Et pourtant le Premier ministre Patrick Achi avait dit que des
solutions idoines allaient être trouvées pour ces personnes…
Au lieu de dire, il aurait fallu qu’il se mette à la place des victimes, on aurait
pu éviter tout cela. Maintenant que c’est créé, on n’a jamais vu le ministre de
la Solidarité auprès de ces personnes. Il faut réparer.

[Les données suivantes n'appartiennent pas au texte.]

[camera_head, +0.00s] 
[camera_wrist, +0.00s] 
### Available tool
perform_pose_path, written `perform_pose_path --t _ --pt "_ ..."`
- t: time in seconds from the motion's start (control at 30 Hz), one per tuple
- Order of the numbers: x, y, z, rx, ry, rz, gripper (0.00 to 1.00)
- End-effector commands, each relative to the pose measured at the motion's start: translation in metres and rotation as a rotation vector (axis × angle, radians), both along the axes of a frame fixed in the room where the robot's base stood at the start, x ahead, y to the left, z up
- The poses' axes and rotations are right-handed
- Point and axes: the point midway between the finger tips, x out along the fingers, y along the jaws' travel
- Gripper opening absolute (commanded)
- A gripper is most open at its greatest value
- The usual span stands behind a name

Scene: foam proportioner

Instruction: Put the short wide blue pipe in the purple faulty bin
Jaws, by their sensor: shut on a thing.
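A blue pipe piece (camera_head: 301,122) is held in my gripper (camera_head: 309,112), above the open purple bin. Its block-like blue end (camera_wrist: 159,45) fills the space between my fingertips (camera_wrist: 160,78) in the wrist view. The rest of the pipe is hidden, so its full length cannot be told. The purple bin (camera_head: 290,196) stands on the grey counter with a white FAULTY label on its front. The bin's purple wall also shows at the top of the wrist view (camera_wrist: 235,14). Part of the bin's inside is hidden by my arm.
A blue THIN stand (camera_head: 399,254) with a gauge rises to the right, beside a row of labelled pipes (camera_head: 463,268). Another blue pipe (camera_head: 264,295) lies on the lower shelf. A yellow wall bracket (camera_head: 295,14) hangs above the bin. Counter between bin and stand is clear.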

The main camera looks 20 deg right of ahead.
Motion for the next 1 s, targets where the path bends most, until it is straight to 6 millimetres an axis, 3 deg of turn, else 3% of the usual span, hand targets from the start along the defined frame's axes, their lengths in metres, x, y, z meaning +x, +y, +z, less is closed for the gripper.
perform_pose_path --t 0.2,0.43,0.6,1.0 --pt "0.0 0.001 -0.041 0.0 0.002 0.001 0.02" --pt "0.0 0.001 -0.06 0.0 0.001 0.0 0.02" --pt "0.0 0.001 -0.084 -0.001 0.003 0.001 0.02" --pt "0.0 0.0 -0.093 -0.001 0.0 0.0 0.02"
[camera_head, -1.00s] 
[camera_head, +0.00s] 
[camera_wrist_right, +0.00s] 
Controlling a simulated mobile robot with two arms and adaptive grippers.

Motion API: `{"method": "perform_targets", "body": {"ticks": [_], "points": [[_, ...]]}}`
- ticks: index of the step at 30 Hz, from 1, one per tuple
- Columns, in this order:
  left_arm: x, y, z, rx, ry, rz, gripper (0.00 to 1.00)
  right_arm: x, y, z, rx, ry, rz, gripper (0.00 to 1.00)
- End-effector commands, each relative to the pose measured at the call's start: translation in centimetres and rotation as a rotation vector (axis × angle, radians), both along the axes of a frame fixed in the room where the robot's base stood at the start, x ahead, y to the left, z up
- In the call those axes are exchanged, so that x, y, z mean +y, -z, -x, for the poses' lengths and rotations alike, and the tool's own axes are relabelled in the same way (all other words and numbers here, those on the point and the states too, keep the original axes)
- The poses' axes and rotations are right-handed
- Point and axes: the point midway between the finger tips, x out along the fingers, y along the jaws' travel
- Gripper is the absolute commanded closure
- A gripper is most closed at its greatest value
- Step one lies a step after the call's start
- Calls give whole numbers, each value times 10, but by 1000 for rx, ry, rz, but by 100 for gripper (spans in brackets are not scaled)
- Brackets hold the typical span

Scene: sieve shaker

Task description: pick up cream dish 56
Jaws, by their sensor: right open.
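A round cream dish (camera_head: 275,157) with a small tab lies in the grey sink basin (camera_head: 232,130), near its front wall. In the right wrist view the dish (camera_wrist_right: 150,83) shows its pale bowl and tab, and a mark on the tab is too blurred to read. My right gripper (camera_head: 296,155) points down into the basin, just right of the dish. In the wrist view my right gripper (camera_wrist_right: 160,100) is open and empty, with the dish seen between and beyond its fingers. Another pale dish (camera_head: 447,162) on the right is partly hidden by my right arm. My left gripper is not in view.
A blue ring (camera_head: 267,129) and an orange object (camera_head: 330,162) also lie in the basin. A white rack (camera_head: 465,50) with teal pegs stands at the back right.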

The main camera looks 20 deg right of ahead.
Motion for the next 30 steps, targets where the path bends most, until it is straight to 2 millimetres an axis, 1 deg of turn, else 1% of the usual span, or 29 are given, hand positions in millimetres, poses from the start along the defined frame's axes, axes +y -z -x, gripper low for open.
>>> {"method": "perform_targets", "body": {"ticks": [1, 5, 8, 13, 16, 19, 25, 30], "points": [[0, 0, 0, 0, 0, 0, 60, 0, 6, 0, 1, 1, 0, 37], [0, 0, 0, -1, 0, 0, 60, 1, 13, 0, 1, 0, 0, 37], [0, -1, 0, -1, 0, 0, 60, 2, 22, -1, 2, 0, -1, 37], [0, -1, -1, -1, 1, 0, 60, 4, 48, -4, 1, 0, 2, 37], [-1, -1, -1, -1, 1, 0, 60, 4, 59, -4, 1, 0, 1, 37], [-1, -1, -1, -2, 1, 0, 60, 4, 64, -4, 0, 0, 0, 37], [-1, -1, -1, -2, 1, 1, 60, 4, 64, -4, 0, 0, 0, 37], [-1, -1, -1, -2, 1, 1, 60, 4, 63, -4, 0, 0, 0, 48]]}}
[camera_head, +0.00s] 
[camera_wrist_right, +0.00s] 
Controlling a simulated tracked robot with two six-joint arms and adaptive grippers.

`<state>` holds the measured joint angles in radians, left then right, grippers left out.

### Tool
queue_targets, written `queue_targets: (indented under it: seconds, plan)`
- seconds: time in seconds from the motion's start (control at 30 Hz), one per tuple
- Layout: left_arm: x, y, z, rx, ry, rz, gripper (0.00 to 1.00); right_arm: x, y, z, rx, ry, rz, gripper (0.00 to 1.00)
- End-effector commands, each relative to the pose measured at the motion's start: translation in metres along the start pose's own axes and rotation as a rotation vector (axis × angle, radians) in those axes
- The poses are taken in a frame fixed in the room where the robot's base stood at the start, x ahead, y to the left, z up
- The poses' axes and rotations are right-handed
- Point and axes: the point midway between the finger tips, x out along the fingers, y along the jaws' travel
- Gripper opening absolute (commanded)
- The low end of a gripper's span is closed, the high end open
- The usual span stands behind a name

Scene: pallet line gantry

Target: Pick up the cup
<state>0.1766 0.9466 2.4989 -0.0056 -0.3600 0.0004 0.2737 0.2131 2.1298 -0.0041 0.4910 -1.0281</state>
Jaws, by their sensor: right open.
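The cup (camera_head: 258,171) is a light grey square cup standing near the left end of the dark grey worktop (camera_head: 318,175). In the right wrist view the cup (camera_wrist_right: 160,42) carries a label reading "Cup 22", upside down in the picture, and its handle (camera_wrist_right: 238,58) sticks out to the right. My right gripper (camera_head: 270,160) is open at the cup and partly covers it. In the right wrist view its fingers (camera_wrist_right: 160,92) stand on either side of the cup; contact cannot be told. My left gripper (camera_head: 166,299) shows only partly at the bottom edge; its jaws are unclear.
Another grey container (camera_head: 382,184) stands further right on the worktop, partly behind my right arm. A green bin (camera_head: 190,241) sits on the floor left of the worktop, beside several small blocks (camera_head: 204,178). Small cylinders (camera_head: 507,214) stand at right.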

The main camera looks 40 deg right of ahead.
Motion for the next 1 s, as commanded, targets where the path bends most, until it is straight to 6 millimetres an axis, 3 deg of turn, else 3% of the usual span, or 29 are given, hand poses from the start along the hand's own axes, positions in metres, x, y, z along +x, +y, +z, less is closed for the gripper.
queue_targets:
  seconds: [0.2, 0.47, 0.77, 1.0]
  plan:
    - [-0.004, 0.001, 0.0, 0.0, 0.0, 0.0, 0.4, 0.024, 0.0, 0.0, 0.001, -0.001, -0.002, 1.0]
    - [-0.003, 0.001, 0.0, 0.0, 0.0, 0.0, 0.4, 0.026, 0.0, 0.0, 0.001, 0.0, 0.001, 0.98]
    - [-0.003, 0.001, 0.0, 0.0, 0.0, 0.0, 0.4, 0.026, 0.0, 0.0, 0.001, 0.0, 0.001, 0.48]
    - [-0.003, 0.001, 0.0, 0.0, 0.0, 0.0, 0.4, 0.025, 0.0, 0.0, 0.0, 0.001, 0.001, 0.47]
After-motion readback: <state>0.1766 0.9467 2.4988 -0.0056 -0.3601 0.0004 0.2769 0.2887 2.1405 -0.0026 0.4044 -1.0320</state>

A Yopougon, on nous
dit qu’on veut construire un lycée, mais pour construire un lycée, a-t-on
besoin de détruire la vie de 617 élèves ? L’objectif du lycée finalement c’était
quoi ? Il y a trop d’incohérences et ce n’est pas normal.
Il y a eu les manifestations contre la vie chère, vous avez eu aussi à
vous prononcer là-dessus, qu’en est-il ?
C’est une question qui est vraiment très complexe, c’est pour cela que nous
ne nous sommes pas associés à ceux qui voulaient manifester. Parce qu’il ne
faut pas manifester pour manifester. Quand tu manifestes, tu demandes un
changement précis. Pour cela, il faut comprendre toute la situation. D’abord il
y a le transport. Chez nous ici, on ne sait comment le prix du carburant est
fixé, même dans les pays enclavés, proches de nous, le carburant est moins
cher qu’ici. Alors qu’on a la mer, un peu de pétrole. Or, le coût du carburant
joue énormément sur le transport des produits vers le consommateur. En
plus, il y a des frais non officiels, dits les faux frais, les commerçants
subissent dans le transport des produits. Tout cela joue sur le coût des
denrées, donc c’est une affaire interministérielle…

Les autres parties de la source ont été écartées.